Not sure this explains everything though. If that is the problem,
then during a mapping that changes page-sizes, a TLB flush is
needed, similarly to the one Longpeng did manually.
I have been working with Longpeng on this issue these days. It turned
out that your guess is right. The PMD is first cleared but not flushed
before a new valid one is set. The previous entry might be cached in the
paging structure caches hence leads to disaster.
In __domain_mapping():
2352 /*
2353 * Ensure that old small page tables are
2354 * removed to make room for superpage(s).
2355 * We're adding new large pages, so make sure
2356 * we don't remove their parent tables.
2357 */
2358 dma_pte_free_pagetable(domain, iov_pfn, end_pfn,
2359 largepage_lvl + 1);
I guess adding a cache flush operation after PMD switching should solve
the problem.
I am still not clear about this comment:
"
This is possible for MMUs since they allow the software to handle
spurious page-faults gracefully.
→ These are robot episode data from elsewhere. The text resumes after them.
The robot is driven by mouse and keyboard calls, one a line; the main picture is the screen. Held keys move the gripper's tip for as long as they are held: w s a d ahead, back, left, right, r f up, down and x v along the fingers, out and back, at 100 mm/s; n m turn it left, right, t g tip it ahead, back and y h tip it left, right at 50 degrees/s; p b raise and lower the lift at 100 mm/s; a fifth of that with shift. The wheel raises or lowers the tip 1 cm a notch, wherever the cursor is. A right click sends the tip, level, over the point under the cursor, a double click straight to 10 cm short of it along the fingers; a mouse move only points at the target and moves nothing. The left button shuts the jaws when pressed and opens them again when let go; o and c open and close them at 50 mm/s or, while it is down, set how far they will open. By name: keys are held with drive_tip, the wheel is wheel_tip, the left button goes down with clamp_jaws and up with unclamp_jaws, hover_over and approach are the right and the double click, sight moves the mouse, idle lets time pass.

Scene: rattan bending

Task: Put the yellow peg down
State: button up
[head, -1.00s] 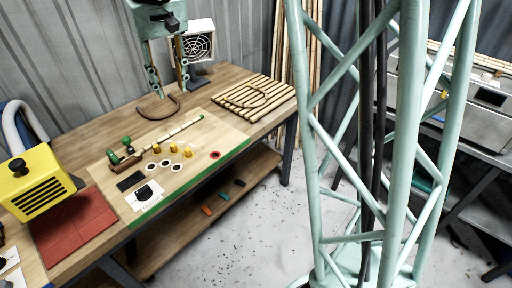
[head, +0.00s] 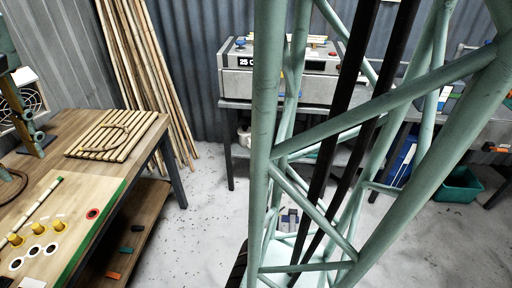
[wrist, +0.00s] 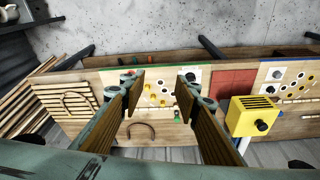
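Several small yellow pegs stand on the light wooden board on the bench. Three show in the head view: a left peg (head: 15,239), a middle peg (head: 37,228) and a right peg (head: 58,224). I cannot tell which one the task means.
A slatted wooden rack (head: 112,138) with a curved rattan piece lies on the bench. Poles (head: 150,80) lean on the wall. A grey machine (head: 280,75) stands on a back table. In the wrist view a yellow box (wrist: 254,117) is right of my gripper.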

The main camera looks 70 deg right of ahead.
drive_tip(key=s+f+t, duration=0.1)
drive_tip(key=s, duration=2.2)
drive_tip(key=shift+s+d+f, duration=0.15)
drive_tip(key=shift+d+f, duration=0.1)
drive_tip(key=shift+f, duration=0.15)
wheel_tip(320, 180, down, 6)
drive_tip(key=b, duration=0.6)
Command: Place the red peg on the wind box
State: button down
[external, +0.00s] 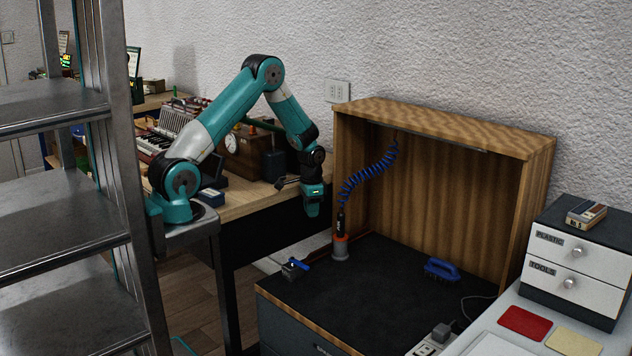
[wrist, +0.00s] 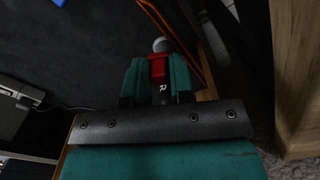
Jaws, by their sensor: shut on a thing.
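My gripper (external: 312,205) hangs pointing down at the left side of the open wooden booth, above its dark floor. In the wrist view its teal fingers (wrist: 157,68) are shut on the red peg (wrist: 158,70), which carries a light letter mark. A pale rounded end (wrist: 161,45) shows just beyond the peg; I cannot tell whether it is part of it. The peg cannot be made out in the external view. I cannot tell for sure which thing is the wind box.
The wooden booth (external: 445,120) has a blue coiled hose (external: 368,175) hanging to a tool in a grey holder (external: 340,248). A small blue-handled device (external: 295,268) and a blue brush (external: 441,269) lie on its dark floor. A workbench (external: 250,195) stands left. Free floor surface lies in between.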

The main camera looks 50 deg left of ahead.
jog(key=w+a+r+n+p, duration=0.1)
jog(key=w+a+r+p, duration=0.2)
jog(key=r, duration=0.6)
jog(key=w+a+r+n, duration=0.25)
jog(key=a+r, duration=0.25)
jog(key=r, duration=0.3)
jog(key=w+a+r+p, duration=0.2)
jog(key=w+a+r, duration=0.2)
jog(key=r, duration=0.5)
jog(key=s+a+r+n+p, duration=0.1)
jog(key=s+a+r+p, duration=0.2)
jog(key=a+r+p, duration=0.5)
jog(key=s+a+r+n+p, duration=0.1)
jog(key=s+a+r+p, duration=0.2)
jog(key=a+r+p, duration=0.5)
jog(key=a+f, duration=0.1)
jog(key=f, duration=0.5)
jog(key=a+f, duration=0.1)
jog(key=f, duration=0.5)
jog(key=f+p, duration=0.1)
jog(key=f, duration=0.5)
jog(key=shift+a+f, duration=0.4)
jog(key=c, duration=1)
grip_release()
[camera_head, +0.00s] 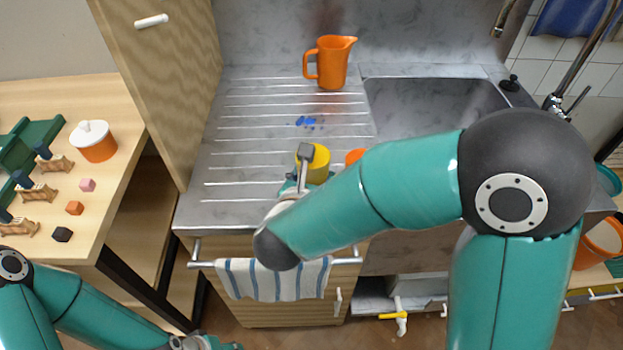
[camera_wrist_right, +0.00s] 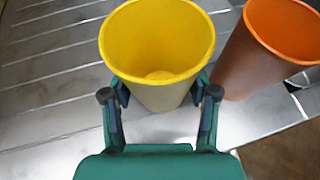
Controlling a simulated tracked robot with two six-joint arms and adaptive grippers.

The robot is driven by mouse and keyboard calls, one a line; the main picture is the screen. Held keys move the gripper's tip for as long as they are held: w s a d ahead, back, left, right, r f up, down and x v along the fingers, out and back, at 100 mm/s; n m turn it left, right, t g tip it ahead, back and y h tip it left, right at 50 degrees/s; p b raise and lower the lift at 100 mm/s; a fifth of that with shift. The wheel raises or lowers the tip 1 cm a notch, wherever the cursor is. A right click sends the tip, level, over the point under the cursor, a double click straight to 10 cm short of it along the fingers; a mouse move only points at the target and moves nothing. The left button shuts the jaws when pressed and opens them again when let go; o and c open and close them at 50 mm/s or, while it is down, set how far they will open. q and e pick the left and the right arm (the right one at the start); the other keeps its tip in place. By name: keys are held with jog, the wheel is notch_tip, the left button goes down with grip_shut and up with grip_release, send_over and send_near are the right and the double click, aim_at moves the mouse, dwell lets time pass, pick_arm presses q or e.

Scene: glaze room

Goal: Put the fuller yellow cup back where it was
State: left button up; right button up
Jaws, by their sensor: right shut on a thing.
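A yellow cup (camera_head: 321,163) is on or just above the front of the metal drainboard (camera_head: 235,150); I cannot tell if it touches. My right gripper (camera_head: 305,168) is shut on it, with one finger on each side in the right wrist view (camera_wrist_right: 162,96). There the yellow cup (camera_wrist_right: 158,100) looks upright, its inside is yellow, and a small rounded patch shows at the bottom. An orange cup (camera_wrist_right: 240,65) stands close to its right; in the head view it is mostly hidden behind my right arm. My left gripper (camera_head: 205,343) is cut off at the bottom edge.
An orange pitcher (camera_head: 332,62) stands at the back of the drainboard. Blue spots (camera_head: 307,122) lie mid-board. The sink (camera_head: 430,100) is to the right. A striped towel (camera_head: 275,280) hangs in front. A wooden table (camera_head: 110,185) at left holds a lidded orange pot (camera_head: 96,146) and small blocks.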

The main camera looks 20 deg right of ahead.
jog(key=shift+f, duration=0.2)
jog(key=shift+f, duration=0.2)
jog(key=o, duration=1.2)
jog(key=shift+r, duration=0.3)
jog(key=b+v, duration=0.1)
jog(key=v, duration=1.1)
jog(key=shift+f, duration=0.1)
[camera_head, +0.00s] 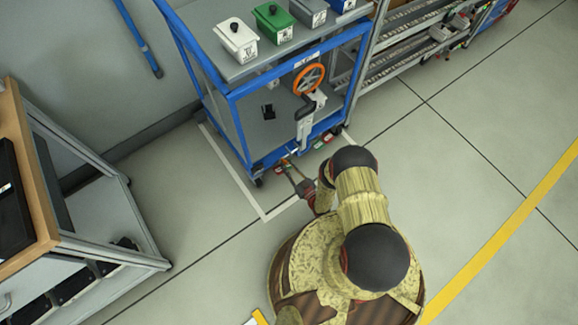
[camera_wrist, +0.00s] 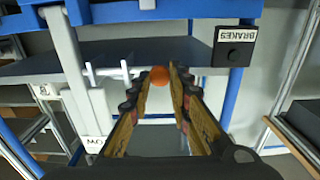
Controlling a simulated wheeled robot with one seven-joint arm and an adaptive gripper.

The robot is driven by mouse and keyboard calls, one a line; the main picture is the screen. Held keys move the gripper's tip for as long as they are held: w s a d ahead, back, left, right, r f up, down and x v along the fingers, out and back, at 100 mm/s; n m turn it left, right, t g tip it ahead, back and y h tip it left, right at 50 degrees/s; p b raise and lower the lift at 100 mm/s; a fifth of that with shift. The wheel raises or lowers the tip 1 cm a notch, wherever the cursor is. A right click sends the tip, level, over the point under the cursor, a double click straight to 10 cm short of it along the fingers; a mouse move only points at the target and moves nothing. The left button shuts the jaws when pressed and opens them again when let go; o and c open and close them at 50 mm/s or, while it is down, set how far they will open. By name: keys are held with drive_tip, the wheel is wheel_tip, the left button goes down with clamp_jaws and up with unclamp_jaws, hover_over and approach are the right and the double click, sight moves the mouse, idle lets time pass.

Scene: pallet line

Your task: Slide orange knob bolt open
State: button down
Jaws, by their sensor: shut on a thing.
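The orange knob (camera_wrist: 160,76) shows as a small round ball at the far end of my gripper (camera_wrist: 159,74) in the wrist view. The fingertips are on either side of it, and my gripper is shut on it. The bolt's rod is mostly hidden behind the fingers, so I cannot tell its position.
The blue-framed cart (camera_head: 234,103) carries an orange handwheel (camera_head: 309,79) above my gripper. A dark BRAKES box (camera_wrist: 234,47) is right of the fingers in the wrist view. A wood-topped bench (camera_head: 38,190) stands at left. The floor at right is clear.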

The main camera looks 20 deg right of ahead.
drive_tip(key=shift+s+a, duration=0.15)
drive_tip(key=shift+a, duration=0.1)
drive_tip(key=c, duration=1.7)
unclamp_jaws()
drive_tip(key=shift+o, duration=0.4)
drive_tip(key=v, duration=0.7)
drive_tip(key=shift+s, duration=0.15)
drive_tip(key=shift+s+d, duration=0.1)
This is not the case for the IOMMU
though (without PRI).
"
Can you please shed more light on this?
I was looking at the code in more detail, and apparently my concern
is incorrect.
I was under the assumption that the IOMMU map/unmap can merge/split
(specifically split) huge-pages. For instance, if you map 2MB and
then unmap 4KB out of the 2MB, then you would split the hugepage
and keep the rest of the mappings alive. This is the way MMU is
usually managed. To my defense, I also saw such partial unmappings
in Longpeng’s first scenario.
If this was possible, then you would have a case in which out of 2MB
(for instance), 4KB were unmapped, and you need to split the 2MB
hugepage into 4KB pages. If you try to clear the PMD, flush, and then
set the PMD to point to table with live 4KB PTES, you can have
an interim state in which the PMD is not present. DMAs that arrive
at this stage might fault, and without PRI (and device support)
you do not have a way of restarting the DMA after the hugepage split
is completed.
Anyhow, this concern is apparently not relevant. I guess I was too
naive to assume the IOMMU management is similar to the MMU. I now
see that there is a comment in intel_iommu_unmap() saying:
/* Cope with horrid API which requires us to unmap more than the
size argument if it happens to be a large-page mapping. */
Regards,
Nadav